Testament oder Erbvertrag bei Beeinflussung des Erblassers durch Dritte unwirksam?
- Erblasser muss seinen eigenen Willen in seinem Testament wiedergeben
- Bei einer massiven Einflussnahme durch Dritte kann das Testament angegriffen werden
- Gerichte überprüfen die freie Willensbildung beim Erblasser
Wenn nach dem Tod einer Person die beteiligten Familienmitglieder Post vom Nachlassgericht bekommen, dann ist die Überraschung über den Inhalt der Nachricht oft ebenso groß wie die Empörung.
Immer wieder kommt es nämlich vor, dass gerade ältere Menschen ihre Erbfolge in einer Art und Weise gestalten, die auch für die nächsten Familienangehörigen nicht nachvollziehbar ist.
Wenn beispielsweise drei von vier Kindern nach der Testamentseröffnung feststellen müssen, dass sie von ihrer Mutter ohne jede Vorwarnung enterbt worden sind und die Erbschaft an das vierte Kind als Alleinerbe geht, dann machen sich die enterbten Kinder naturgemäß so ihre Gedanken.

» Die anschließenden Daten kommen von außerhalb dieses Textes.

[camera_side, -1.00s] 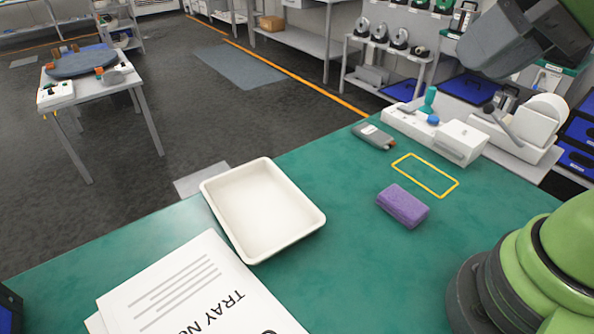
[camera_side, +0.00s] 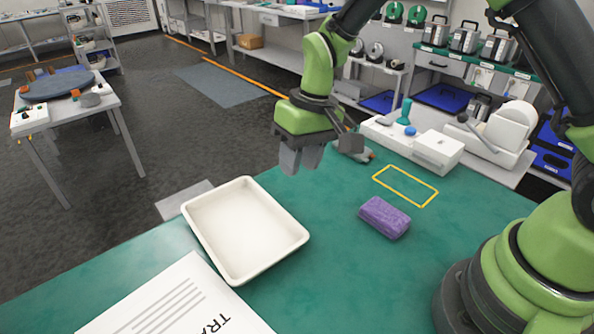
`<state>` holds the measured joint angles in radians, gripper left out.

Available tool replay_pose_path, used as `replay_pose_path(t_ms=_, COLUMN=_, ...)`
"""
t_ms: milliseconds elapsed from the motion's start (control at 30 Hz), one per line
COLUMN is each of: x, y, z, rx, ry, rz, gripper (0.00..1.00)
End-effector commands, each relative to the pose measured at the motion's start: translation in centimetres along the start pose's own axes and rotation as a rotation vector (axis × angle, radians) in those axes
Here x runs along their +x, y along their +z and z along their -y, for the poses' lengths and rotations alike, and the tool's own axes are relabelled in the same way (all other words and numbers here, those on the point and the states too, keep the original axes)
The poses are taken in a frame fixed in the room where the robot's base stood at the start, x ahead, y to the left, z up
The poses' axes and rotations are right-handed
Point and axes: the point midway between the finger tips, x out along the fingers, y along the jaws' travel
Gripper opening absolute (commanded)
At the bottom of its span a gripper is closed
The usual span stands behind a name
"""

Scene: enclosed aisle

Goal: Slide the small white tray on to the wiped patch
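The small white tray (camera_side: 246,232) lies flat and empty on the green bench top, left of centre. My gripper (camera_side: 301,160) hangs above the bench beyond the tray, up and to the right of it in the picture, pointing down and apart from it. Its grey fingers look close together, but I cannot tell whether there is a gap; nothing shows held. A yellow rectangular outline (camera_side: 424,204) marks a bare area at right. No wiped patch stands out by look; I cannot tell whether it is this outlined area.
A purple sponge (camera_side: 385,217) lies between the tray and the outline. A grey handheld device (camera_side: 356,153) and a white instrument (camera_side: 437,150) stand behind. The bench between tray and sponge is clear.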

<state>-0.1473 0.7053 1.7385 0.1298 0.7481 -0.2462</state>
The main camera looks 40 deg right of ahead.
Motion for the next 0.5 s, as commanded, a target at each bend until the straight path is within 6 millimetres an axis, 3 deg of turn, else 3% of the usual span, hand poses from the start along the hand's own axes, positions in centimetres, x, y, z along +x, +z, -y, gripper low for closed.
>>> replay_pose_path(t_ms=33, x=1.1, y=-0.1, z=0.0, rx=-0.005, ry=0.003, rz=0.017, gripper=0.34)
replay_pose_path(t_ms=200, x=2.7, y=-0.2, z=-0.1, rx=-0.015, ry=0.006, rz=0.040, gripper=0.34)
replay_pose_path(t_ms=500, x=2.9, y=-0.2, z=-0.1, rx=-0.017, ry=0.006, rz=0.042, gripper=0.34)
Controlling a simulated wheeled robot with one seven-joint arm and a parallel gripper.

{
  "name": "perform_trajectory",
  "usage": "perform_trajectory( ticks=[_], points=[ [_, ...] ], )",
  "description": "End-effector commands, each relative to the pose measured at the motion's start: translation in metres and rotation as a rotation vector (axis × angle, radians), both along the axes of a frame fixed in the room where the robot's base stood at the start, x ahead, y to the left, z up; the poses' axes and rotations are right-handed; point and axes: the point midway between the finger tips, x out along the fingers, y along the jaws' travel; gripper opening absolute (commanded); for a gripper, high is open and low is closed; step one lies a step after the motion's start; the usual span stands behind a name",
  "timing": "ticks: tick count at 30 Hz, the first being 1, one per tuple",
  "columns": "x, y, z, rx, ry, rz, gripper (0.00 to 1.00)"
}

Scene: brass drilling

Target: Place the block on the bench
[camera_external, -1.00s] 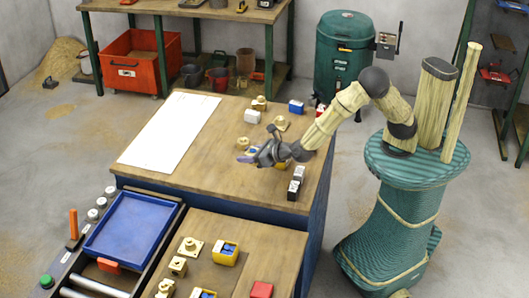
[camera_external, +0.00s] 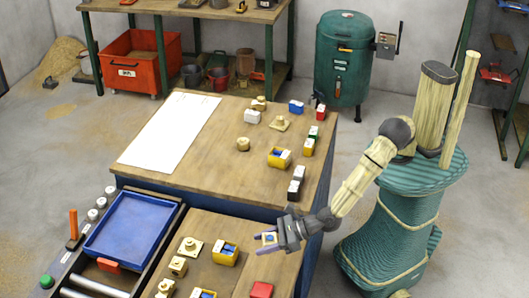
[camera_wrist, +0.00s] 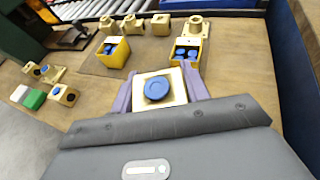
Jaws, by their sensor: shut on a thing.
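My gripper (camera_external: 264,243) has its purple fingers shut on a brass-coloured block (camera_external: 269,237) with a round blue disc on its top face. In the wrist view the block (camera_wrist: 178,99) sits between the two fingers, its blue disc facing the camera. My gripper is above the right part of the near wooden bench (camera_external: 228,222). Whether the block touches the bench or hangs above it, I cannot tell. The far wooden bench (camera_external: 195,160) stands behind, with a white sheet on its left.
Yellow boxes with blue parts (camera_external: 225,253), brass pieces (camera_external: 190,246) and a red block (camera_external: 261,290) stand on the near bench. A blue tray (camera_external: 130,231) lies to its left. Several small parts line the far bench's right side. Bare wood shows around the held block.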

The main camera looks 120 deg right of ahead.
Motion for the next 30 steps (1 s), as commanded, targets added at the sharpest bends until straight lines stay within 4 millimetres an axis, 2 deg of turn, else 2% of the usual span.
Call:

Noch drastischer werden von den Familienangehörigen die Fälle erlebt, in denen von Eltern oder Großeltern in deren Testament oder Erbvertrag sogar gänzlich Familienfremde als Erben benannt werden.

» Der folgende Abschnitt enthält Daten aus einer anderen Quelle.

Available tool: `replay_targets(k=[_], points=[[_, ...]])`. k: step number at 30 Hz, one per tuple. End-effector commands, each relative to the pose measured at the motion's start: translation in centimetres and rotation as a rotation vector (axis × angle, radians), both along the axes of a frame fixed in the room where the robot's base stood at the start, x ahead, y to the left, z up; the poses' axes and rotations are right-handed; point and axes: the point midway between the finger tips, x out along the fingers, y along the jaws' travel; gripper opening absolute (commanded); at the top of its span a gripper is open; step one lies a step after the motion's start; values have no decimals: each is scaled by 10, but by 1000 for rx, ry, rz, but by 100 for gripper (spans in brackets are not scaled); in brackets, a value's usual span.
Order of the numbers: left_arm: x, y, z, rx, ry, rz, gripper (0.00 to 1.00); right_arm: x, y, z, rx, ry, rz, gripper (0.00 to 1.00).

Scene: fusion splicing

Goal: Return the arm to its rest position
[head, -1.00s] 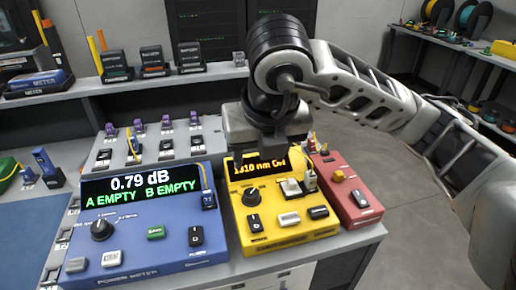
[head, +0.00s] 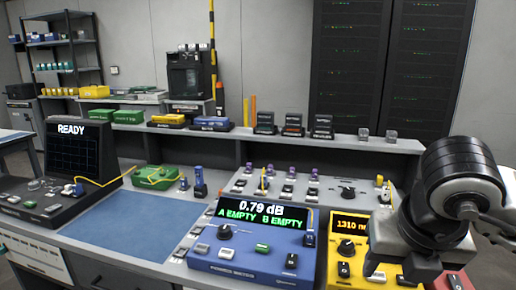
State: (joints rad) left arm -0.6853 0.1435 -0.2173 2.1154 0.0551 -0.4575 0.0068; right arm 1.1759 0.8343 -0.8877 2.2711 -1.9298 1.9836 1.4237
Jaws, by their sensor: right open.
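My right arm comes in from the right edge. Its gripper (head: 420,266) points down in front of the right side of the yellow light source (head: 342,272). It is open, and I see nothing held in it. It hides part of the yellow box, whose display reads "1310 n" before being cut off. Whether the gripper touches the box cannot be told. The blue power meter (head: 235,262) stands to the left and its screen reads 0.79 dB, A EMPTY, B EMPTY. My left gripper is not in view.
A red box (head: 455,282) is partly hidden under my right arm. A grey panel (head: 330,192) with knobs stands behind the meters. A blue mat (head: 130,225) lies clear at left, beside the black splicer (head: 75,165) reading READY. A shelf and dark racks stand behind.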

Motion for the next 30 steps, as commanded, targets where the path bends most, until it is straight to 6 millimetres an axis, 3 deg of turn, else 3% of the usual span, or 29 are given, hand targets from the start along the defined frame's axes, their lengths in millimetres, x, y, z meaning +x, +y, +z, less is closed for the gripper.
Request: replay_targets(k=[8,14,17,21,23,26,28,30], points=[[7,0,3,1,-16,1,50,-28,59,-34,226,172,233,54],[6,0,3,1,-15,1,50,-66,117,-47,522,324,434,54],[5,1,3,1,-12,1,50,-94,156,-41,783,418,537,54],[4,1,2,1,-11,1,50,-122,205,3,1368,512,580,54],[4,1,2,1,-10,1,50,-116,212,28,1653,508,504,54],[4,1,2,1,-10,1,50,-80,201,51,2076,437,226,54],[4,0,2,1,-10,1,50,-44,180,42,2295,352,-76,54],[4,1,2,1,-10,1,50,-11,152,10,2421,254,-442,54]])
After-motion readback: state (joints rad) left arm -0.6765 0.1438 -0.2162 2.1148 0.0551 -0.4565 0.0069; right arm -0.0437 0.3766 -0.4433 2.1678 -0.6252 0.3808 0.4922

Unter welchen Umständen ist das Testament zustande gekommen?
Häufig stellt sich dann, wenn die Erbfolge so ganz anders ausfällt, als sie von den Beteiligten erwartet wurde oder wie sie auch von den Betroffenen als „gerecht“ empfunden wird, die Frage, ob es bei der Errichtung des letzten Willens so ganz mit rechten Dingen zugegangen ist.

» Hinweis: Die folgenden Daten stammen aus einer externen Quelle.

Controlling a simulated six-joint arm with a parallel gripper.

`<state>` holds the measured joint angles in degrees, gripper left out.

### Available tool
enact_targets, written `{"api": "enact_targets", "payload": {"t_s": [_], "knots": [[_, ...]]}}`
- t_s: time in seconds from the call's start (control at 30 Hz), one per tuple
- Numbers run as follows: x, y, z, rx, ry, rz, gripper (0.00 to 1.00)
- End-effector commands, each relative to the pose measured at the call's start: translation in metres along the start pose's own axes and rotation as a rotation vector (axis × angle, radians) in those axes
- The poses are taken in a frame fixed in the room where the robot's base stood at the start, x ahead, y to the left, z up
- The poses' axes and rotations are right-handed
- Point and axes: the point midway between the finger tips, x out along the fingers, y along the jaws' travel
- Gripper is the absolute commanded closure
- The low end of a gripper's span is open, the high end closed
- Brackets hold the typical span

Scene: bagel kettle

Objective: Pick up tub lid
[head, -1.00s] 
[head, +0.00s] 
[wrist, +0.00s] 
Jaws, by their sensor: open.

Diejenigen, die in dem letzten Willen des Erblassers nicht bedacht wurden, erinnern sich nach Kenntnis des Testamentsinhalts dann an durchaus merkwürdige Begebenheiten, die gerade bei älteren Erblassern immer wieder stattfinden.
So kommt es immer wieder vor, dass die Person, die im Testament bedacht wurde, den Erblasser beispielsweise zu Lebzeiten von allen anderen Beteiligten systematisch abgeschirmt hat.
In extremen Fällen erhalten gerade am Ende der Lebenszeit des Erblassers auch nächste Familienangehörige gar keinen Zugang und auch keine Informationen mehr vom Erblasser.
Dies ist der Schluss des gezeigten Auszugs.